**Work to complete**
Pull out every line below containing the word "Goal".

(Saved data entries)
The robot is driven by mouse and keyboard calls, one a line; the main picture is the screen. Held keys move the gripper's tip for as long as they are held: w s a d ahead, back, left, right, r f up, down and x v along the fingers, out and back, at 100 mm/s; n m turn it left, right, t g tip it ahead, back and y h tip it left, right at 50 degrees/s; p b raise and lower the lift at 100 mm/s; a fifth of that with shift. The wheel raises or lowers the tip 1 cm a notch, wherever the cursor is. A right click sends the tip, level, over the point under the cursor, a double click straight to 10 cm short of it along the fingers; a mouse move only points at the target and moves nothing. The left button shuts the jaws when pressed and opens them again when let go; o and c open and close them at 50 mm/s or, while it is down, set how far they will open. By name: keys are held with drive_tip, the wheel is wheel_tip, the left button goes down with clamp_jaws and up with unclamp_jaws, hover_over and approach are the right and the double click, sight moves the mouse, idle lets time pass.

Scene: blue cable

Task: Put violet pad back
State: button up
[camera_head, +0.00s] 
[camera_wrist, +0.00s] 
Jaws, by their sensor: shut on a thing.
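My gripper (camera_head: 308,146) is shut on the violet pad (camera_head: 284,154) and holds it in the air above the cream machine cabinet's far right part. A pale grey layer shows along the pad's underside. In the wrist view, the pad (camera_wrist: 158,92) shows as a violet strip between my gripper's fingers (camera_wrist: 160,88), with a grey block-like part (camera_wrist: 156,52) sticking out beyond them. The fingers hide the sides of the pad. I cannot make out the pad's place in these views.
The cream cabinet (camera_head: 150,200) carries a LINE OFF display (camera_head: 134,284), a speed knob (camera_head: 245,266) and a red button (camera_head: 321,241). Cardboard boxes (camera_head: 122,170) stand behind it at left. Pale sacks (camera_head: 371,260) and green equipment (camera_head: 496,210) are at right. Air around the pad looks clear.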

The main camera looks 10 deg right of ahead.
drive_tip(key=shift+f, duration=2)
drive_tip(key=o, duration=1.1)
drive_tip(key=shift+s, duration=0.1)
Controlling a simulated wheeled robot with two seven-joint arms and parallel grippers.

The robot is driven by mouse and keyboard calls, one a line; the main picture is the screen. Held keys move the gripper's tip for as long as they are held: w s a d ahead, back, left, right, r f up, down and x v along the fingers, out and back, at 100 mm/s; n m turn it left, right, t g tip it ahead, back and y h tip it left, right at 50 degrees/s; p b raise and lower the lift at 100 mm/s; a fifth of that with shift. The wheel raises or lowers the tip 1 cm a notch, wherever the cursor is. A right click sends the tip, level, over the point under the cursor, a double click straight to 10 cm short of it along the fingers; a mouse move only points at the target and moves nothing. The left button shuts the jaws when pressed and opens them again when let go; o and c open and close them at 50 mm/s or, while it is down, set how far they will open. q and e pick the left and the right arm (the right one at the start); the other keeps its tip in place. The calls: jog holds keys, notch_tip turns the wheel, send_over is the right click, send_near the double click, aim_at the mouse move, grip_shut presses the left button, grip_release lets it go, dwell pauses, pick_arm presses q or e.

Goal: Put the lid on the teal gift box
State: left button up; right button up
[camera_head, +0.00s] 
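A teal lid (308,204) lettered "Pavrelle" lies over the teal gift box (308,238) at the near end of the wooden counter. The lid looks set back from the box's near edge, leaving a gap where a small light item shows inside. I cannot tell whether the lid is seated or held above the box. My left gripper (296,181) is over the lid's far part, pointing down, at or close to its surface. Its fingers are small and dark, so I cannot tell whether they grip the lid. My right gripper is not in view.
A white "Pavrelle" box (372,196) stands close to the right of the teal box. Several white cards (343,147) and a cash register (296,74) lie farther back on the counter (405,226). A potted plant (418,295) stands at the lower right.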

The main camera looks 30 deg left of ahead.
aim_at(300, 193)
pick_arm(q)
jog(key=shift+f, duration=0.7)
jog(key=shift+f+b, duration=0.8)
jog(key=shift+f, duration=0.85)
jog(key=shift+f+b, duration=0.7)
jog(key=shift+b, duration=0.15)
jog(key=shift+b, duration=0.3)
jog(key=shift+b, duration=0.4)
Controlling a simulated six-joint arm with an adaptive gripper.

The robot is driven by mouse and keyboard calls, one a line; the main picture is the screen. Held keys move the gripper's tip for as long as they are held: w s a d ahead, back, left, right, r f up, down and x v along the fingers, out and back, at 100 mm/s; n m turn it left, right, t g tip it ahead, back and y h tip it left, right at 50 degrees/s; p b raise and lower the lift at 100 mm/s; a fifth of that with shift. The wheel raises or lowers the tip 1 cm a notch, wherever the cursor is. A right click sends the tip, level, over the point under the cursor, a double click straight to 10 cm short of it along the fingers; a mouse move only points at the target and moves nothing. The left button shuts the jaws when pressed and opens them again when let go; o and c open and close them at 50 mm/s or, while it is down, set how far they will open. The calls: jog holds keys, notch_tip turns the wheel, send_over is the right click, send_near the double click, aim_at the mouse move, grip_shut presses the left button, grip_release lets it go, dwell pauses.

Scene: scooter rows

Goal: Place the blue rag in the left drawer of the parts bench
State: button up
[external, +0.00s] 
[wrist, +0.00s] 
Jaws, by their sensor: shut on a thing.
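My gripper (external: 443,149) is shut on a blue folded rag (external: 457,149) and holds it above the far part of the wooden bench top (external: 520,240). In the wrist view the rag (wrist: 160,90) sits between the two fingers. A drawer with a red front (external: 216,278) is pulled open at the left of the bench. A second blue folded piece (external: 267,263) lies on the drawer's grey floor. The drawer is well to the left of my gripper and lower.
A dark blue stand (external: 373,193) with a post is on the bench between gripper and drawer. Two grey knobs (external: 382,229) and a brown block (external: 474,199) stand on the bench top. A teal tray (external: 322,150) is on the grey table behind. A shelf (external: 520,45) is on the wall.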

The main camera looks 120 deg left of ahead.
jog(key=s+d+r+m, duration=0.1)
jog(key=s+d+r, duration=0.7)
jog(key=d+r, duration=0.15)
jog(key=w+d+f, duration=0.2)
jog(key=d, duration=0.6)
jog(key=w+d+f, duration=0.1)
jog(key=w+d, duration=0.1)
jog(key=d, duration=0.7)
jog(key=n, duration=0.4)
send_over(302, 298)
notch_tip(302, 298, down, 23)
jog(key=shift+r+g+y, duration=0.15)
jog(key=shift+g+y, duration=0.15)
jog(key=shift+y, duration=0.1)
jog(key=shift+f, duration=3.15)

**Solved problem**
Goal: Put the lid on the teal gift box
Goal: Place the blue rag in the left drawer of the parts bench

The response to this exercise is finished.